“World Peace and Other 4th-Grade Achievements”
A film screening & discussion with innovative teacher John Hunter and filmmaker Chris Farina.
Date: Wednesday, November 2, 2011
Time: 7:15 PM
Location: Langdell North, Harvard Law School Campus
For over thirty years, a public school teacher in Virginia has been teaching his students the work of peace through a remarkable exercise that he calls the World Peace Games. This film is his story.
A PON Film Series event; co-sponsored by the Harvard Law Documentary Studio.
Pizza, drinks and dessert will be served.
Click here for a campus map.
About the Film
Directed by Chris Farina, World Peace and Other 4th-Grade Achievements interweaves the story of John Hunter, a teacher in Charlottesville, Virginia, with his students’ participation in an exercise called the World Peace Game.
The game triggers an eight-week transformation of the children from students of a neighborhood public school to citizens of the world. The film reveals how a wise, loving teacher can unleash students’ full potential.
Hunter teaches the concept of peace not as a utopian dream but as an attainable goal to strive for, and he provides his students with the tools for this effort. The children learn to collaborate and communicate with each other as they work to resolve the Game’s conflicts.
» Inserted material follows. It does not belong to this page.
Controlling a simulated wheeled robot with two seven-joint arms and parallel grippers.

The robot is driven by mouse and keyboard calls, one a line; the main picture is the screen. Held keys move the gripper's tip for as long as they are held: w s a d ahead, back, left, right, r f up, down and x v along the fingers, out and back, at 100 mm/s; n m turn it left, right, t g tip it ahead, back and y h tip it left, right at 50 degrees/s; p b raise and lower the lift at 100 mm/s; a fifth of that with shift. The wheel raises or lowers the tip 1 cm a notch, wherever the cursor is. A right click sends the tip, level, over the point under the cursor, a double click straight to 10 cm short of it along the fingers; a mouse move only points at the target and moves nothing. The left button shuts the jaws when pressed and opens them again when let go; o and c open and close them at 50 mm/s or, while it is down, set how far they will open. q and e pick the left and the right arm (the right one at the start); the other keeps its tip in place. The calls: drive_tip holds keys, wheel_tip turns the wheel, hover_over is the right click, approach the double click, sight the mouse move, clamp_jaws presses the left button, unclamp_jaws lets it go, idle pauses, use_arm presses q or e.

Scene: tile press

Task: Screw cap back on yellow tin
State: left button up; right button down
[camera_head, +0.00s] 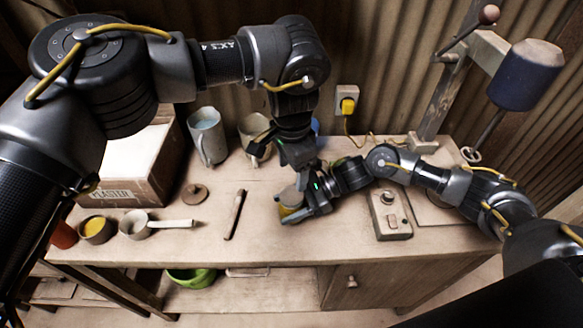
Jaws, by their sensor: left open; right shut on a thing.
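The yellow tin (291,211) stands near the middle of the bench, partly hidden by my right gripper. Its top (289,196) looks tan; I cannot tell whether that is the cap or how it sits. My right gripper (298,213) comes in from the right, low over the bench, and is shut on the tin. My left gripper (299,183) points down from above, open, close over the tin's top. I cannot tell whether its fingers touch anything. A round brown lid with a knob (195,194) lies on the bench to the left.
A wooden stick (235,214) lies left of the tin. A pitcher (208,136) and a mug (254,136) stand behind. A box (135,180), yellow-filled bowl (96,229) and handled pan (136,224) are left. A control box (390,214) and lever press (437,100) are right.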

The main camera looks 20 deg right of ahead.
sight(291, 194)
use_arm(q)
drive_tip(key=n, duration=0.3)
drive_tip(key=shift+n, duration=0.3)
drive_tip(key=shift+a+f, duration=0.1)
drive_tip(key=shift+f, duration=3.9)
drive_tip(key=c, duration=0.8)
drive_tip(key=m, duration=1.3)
They learn how to compromise while accommodating different perspectives and interests. Most importantly, the students discover that they share a deep and abiding interest in taking care of each other. World Peace and Other 4th-Grade Achievements will inspire others by documenting the unheralded work of a true peacemaker.
About John Hunter
A native Virginian and graduate of Virginia Commonwealth University, John Hunter is an award-winning gifted teacher and educational consultant who has dedicated his life to helping children realize their full potential. Employing his background as a musician composer and filmmaker during a three-decade career as a teacher, Hunter has combined his gifted teaching and artistic talents to develop unique teaching programs using multimedia software programs in creative writing and film courses.
During his university years, he traveled and studied comparative religions and philosophy throughout Japan, India and China. It was while in India, the cradle of gandhian thought, Hunter, intrigued by the principles of non-violence, began to think of how his profession might contribute to peace in the world.
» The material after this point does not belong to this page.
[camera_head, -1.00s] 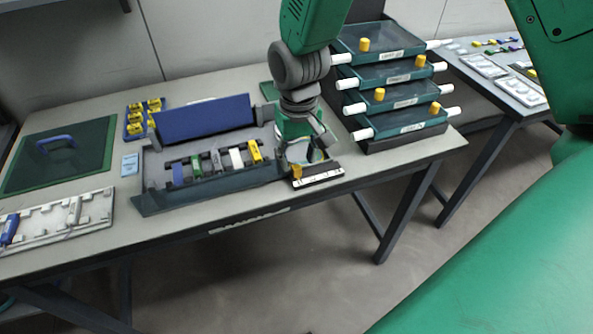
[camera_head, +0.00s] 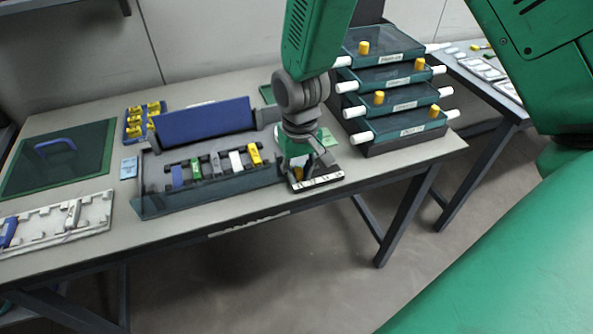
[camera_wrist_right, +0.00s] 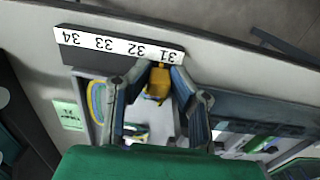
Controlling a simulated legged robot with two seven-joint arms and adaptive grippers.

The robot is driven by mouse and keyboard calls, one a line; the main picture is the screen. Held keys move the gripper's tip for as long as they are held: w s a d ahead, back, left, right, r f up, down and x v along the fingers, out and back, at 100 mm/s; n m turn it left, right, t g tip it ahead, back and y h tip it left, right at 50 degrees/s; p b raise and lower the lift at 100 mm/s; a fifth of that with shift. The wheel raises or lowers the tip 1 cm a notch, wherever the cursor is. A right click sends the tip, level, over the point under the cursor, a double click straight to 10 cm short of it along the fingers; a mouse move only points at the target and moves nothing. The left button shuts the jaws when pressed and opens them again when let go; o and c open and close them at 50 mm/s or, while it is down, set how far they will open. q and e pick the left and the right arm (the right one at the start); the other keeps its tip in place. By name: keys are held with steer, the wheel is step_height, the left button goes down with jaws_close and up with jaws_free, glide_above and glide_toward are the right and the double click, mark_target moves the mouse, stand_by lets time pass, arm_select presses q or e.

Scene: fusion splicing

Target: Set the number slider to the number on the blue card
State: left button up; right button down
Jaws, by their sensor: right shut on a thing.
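The number slider (camera_head: 318,183) is a dark block with a white number strip near the table's front edge. In the right wrist view the strip (camera_wrist_right: 118,46) appears upside down with 31, 32, 33 and 34. Its yellow knob (camera_wrist_right: 158,83) sits by the 31, the left end in the head view. My right gripper (camera_wrist_right: 160,72) has its fingers closed around the knob; in the head view the gripper (camera_head: 301,168) is over the slider's left part. A small light blue card (camera_head: 129,167) lies left of the grey tray; its number is too small to read. My left gripper is not in view.
A grey tray (camera_head: 210,189) with coloured pieces and a blue raised lid (camera_head: 205,120) stands left of the slider. Stacked green drawers (camera_head: 405,128) with white handles stand at right. A green card (camera_wrist_right: 69,115) lies behind the slider. A white board (camera_head: 60,222) lies at far left.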

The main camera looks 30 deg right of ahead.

Knowing that ignoring violence would not make it go away, how could he teach peace in an often-violent world? Accepting the reality of violence, he would seek to incorporate ways to explore harmony in various situations. This exploration would take form in the framework of a game – something that students would enjoy. Within the game data space, they would be challenged, while enhancing collaborative and communication skills.
In 1978, at the Richmond Community High School, Hunter led the first sessions of his World Peace Game. Over time, in a synchronous unfolding with the growing global focus on increasingly complex social and political conditions, the game has gained new impetus. As Hunter succinctly explains, “The World Peace Game is about learning to live and work comfortably in the unknown.”